When I'm traveling I don't want to be stressing over making a transfer to my next plane, making sure there is enough time to walk to the next terminal or if your first flight is delayed even in the slight it can totally screw up your transfer plans.  Also I am forever worried that the plane crew will somehow lose my bag in a transfer.  I mean it's not that difficult to misplace a bag out of the thousands of bags one deals with.  So I can only imagine how awful it would be to have a misplaced bag.  On a direct flight there isn't any stress about these things.  No transfers mean all I have to stress about is getting on that one flight on time.  And, I mean how incompetent does the crew have to be to lose a bag that only have one destination.

Also the customer amenities I realize are what really makes a flight bearable.  I remember when I would fly when they have the big over head screens that would show movies I would really be pissed when I didn't have good viewing access to the screen.  Also I'm kind of short and the airplane seat are kind of tall.  Not only that but when I actually do get to fall asleep on the plane I would be pissed if I feel asleep before the movie.  And of course since I normally can't stay asleep for more than an hour on the plane I always wake up in the middle of the movie wondering what the hell is going on.  So little things like this can really make or break a flight for me.

Thankfully Hawaiian airlines have these personal screen things that if I shell out $6.99 then I have access to a bunch of TV shows, some old movies and some games.  I wish that these have more episodes of each TV series, but I guess having a wide variety is the pay off.  Fortunately there are a bunch of shows that I actually love.  I'm currently watching an episode of "Bones" with a serious gross out factor of ten cats in heat. So props to Hawaiian for actually having decent shows even though they only have random episodes of all of the shows.

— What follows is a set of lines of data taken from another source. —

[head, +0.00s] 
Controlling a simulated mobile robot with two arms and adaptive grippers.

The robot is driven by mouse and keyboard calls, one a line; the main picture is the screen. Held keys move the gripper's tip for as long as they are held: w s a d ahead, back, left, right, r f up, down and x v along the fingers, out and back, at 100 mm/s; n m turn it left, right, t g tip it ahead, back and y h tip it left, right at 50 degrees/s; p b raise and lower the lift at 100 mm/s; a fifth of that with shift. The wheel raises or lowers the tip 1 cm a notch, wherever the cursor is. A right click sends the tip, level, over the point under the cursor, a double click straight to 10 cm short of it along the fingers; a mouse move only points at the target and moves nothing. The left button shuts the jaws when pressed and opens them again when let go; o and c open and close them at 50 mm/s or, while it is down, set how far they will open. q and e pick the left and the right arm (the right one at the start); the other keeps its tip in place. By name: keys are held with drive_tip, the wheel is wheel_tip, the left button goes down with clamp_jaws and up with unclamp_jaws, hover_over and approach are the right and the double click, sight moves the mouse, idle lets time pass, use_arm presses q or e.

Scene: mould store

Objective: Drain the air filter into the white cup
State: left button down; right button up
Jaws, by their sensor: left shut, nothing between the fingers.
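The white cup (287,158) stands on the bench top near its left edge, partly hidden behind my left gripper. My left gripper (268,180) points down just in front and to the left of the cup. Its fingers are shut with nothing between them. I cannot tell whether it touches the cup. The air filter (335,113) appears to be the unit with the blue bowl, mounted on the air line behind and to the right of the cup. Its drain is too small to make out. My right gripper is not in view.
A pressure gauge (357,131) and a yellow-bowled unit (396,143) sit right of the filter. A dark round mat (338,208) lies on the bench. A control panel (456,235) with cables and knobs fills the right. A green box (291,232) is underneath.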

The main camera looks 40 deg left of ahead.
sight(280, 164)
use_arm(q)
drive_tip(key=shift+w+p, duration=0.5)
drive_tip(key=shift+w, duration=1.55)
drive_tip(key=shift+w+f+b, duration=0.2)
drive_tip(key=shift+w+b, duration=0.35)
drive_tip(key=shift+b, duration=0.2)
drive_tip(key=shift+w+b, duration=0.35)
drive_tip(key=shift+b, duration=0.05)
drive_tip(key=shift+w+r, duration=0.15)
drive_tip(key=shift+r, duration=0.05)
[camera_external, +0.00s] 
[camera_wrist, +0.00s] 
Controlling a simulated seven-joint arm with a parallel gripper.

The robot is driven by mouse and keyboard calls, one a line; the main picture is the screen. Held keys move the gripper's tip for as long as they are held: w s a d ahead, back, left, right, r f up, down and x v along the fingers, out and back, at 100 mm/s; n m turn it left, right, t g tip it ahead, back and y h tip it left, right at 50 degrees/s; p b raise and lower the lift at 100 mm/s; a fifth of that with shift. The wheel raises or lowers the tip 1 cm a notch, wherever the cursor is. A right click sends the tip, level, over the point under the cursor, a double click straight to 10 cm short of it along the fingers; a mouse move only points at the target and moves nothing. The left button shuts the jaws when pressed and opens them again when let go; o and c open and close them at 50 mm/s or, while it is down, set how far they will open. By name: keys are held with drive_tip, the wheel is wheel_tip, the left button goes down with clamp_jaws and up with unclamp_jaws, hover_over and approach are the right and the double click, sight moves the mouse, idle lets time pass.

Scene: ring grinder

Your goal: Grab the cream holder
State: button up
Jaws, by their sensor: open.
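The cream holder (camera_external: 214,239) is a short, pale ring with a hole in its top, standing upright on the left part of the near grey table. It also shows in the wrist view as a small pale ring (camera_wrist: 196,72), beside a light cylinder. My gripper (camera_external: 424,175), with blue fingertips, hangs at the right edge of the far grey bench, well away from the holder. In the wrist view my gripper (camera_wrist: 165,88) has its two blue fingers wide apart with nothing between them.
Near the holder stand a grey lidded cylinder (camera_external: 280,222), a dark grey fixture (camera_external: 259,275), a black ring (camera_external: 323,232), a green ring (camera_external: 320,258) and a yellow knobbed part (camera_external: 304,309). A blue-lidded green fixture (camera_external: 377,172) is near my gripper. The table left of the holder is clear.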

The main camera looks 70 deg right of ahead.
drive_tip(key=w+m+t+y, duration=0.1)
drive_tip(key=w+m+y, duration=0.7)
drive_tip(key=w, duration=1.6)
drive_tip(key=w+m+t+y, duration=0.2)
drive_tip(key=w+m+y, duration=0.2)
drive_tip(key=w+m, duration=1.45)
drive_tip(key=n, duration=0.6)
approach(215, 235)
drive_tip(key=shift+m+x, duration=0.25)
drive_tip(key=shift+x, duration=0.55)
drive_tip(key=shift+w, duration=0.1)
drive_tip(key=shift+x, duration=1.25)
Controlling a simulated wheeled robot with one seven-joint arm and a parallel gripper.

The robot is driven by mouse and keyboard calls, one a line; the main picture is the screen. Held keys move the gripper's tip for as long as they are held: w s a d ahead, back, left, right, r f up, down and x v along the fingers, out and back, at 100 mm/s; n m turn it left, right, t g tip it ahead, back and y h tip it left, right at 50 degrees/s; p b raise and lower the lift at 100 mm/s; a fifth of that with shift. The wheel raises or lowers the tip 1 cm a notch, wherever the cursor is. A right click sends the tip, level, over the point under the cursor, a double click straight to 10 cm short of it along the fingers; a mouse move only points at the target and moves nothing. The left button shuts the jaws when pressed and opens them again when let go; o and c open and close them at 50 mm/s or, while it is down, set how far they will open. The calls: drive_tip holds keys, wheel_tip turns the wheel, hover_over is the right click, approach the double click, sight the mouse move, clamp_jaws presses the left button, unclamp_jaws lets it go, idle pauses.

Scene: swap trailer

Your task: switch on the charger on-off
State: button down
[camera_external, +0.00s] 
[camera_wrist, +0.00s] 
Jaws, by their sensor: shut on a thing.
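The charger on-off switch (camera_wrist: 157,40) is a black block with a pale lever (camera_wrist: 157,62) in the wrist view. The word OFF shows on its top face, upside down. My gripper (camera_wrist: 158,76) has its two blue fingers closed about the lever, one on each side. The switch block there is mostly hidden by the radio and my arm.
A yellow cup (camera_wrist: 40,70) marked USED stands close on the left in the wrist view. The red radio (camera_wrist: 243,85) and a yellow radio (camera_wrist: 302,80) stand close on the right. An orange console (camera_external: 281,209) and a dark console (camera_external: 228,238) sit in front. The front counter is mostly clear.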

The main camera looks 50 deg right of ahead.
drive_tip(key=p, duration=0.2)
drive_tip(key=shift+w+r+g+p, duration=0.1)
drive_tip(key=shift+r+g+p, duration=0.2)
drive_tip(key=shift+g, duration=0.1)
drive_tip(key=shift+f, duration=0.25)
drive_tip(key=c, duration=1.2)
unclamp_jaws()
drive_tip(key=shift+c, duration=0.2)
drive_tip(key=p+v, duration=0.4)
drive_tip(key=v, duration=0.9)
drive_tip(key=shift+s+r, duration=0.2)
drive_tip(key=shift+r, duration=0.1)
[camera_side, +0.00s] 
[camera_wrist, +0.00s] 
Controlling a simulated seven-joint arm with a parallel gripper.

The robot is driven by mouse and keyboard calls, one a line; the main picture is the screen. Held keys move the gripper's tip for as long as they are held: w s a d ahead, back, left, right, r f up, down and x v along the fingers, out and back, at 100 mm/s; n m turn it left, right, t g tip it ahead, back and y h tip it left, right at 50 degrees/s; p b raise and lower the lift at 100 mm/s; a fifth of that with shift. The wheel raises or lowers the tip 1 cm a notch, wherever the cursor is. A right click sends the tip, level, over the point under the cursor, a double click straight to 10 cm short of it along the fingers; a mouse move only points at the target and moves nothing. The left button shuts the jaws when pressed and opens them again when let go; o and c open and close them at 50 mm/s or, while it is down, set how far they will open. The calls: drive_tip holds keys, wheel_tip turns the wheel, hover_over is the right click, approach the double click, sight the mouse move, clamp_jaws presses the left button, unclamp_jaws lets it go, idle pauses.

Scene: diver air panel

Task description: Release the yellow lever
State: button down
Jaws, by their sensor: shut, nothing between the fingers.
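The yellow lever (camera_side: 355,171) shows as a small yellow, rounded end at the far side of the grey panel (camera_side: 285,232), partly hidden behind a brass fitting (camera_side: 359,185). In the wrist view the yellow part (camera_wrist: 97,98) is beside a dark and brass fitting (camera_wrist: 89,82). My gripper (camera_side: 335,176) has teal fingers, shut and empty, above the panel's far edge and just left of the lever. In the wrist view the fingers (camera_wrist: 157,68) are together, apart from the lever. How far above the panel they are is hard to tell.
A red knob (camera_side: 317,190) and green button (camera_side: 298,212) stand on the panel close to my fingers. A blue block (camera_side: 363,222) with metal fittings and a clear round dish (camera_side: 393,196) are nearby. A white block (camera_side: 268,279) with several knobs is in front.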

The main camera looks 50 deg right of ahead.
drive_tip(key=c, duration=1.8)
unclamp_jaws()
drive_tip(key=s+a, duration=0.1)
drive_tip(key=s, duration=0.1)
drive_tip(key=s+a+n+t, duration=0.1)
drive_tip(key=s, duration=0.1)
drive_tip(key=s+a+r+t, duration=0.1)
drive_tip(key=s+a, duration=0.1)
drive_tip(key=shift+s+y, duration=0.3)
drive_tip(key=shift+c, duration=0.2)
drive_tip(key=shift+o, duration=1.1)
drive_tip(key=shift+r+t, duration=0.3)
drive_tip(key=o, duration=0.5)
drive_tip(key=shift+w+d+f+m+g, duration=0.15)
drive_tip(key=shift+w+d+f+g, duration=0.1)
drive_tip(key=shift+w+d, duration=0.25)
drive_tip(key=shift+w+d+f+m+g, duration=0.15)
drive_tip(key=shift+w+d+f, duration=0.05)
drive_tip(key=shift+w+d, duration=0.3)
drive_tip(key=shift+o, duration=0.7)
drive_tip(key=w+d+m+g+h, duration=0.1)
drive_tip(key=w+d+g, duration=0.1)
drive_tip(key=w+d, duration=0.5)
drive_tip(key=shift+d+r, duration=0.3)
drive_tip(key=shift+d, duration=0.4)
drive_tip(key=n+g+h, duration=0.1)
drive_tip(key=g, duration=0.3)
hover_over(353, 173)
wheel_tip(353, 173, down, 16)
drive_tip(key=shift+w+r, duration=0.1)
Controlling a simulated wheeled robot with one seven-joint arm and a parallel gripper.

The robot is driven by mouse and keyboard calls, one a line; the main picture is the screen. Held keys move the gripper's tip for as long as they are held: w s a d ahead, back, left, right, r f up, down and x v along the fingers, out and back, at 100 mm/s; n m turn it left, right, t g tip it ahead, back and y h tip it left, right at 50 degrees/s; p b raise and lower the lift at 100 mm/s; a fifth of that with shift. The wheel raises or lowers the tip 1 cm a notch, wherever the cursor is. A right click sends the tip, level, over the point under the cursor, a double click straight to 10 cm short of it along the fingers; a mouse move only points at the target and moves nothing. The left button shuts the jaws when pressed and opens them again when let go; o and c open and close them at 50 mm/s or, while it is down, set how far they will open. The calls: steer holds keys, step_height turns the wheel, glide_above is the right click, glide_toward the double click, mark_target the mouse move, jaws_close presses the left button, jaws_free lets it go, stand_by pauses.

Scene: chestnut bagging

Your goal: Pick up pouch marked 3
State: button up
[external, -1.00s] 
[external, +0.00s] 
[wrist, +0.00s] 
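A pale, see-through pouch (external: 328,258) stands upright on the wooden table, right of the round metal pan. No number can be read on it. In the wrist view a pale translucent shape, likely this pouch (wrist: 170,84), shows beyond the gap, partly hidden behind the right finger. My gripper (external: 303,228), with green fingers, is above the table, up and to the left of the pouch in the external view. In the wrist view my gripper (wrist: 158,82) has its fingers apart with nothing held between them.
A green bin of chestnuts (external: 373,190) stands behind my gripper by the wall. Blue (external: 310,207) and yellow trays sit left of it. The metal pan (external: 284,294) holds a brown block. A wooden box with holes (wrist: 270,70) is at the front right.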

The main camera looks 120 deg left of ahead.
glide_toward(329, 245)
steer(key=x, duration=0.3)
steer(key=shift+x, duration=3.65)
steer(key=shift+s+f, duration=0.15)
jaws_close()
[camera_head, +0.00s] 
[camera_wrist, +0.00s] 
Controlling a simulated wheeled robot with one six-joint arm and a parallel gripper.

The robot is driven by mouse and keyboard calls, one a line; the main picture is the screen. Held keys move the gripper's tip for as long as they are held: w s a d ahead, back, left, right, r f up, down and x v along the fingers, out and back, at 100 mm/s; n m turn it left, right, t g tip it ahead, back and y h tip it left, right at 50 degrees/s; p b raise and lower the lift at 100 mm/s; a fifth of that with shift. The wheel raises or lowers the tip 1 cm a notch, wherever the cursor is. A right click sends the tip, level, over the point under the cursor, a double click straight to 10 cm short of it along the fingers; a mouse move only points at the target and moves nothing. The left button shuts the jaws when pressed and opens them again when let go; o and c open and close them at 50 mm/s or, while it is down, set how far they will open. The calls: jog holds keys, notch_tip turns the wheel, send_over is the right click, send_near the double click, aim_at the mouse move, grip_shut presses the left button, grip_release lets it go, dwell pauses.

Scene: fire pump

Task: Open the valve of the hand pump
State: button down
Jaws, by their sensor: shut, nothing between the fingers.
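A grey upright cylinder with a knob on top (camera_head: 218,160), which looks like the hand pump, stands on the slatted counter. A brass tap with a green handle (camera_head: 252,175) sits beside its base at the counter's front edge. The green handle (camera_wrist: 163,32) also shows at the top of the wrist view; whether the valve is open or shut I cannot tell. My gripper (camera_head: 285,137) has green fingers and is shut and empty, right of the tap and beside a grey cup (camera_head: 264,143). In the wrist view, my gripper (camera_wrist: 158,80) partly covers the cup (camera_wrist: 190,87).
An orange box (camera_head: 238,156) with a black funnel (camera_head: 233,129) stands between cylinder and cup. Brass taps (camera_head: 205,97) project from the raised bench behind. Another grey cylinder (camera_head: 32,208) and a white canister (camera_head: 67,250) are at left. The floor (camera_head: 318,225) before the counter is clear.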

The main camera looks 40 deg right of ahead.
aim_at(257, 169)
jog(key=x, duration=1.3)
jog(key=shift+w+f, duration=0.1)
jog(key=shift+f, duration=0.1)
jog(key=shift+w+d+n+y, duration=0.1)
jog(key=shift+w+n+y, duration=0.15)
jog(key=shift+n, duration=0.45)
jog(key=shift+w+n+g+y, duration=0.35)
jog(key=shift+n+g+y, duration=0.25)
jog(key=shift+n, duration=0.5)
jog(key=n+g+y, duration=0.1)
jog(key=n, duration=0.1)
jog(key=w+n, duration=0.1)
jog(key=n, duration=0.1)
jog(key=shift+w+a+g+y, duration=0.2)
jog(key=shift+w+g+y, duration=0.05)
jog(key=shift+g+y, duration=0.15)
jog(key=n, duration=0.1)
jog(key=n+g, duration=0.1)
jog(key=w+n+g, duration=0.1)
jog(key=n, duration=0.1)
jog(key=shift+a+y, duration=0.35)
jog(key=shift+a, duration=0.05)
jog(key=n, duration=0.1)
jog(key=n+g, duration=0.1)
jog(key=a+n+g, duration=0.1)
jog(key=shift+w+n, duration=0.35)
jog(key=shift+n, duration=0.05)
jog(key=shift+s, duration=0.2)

These video screens also feed into one of my all time favorite hobbies, judging strangers.  I can just look in front of me diagonally and I can see what all the people in front of me are watching.  I'm so nosy I watched this guy watch two really awful action movies... that he paid $7.99 per movie.  So that means he shelled out over $14 for, in my opinion, totally caca.  And then there's this awesome dude sitting right behind action movie dude, and he is watching episodes of "Arrested Development" and "Bob's Burgers".  However he is laughing out loud at all of the funnies so Imma just say that he's comfortable with who he is?  Also there's this old man sitting across of the aisle for me and he is having some serious difficulty getting his screen to function.  If I wasn't a decent human being I would watch this man as if he were my own personal TV sitcom.  Old people working with technology, another one of my favorite watching sports.

Another decent thing about Hawaiian is that they give out complimentary meals.  I'm the type of person who loves me some free stuffs.  I mean especially if it's a whole meal.  Also what person is not going to accept a free meal.  I mean yes,I'ms airline food and it is obviously not going to be even a three star meal, but mama is gonna get hungry on a ten hour flight.  And the mushroom broccoli pasta they served as the first meal was actually pretty decent after I added some salt and pepper.

Even the paid food service seems to be so good here that everyone is getting up (much to my dismay) and has been buying food from the stewards for like the past hour.  Unfortunatly that means more people walking back and forth, touching my shoulder with their butts, kid's feet and what nots.  Also it means I smell airplane wine, which I had a really bad experience with on my flight to San Fransico.  But I suppose this just means happy flyers, which equal a happier flight for everyone.

Overall my current experience is not overly exciting, nor is it as awful as it could potentially be on another airlines.  So I rate this flight 6.5 planes.... Out of 10 planes (planes are pretty much equivalent to stars, I'm just trying to be cute here...).  Of course, once I'm off this stupid plane all the awful things will be forgoten because getting to go home after almost a year over shadows even the worst experiences on a plane.